◆ Problem statement
Each line from the one that contains "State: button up" to the end of the material must be quoted exactly; include both end lines and nothing else.

◆ Data provided
+===+

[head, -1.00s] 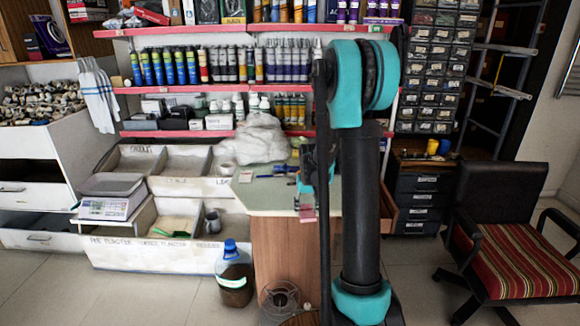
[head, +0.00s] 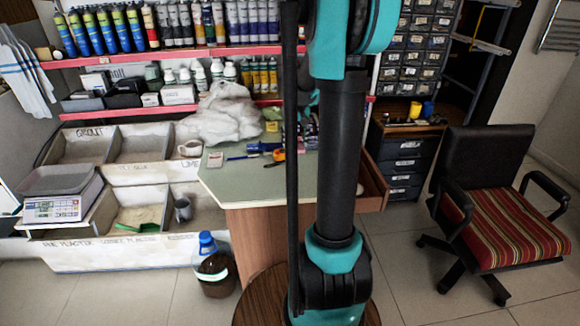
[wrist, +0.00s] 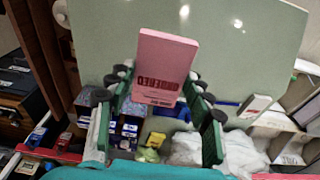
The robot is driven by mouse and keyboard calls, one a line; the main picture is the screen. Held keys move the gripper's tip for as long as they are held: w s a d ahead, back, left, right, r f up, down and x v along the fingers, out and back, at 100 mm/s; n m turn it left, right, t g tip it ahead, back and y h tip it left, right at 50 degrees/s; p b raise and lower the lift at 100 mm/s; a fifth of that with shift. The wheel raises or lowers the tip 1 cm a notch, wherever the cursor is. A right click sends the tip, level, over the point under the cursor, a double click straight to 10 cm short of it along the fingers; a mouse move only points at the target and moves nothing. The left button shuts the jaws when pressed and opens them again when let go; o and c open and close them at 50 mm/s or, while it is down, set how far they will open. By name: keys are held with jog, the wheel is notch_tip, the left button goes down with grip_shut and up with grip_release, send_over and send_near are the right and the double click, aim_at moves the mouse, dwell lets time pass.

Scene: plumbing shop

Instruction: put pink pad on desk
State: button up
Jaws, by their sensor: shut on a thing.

+===+

◆ Answer to the problem
State: button up
Jaws, by their sensor: shut on a thing.

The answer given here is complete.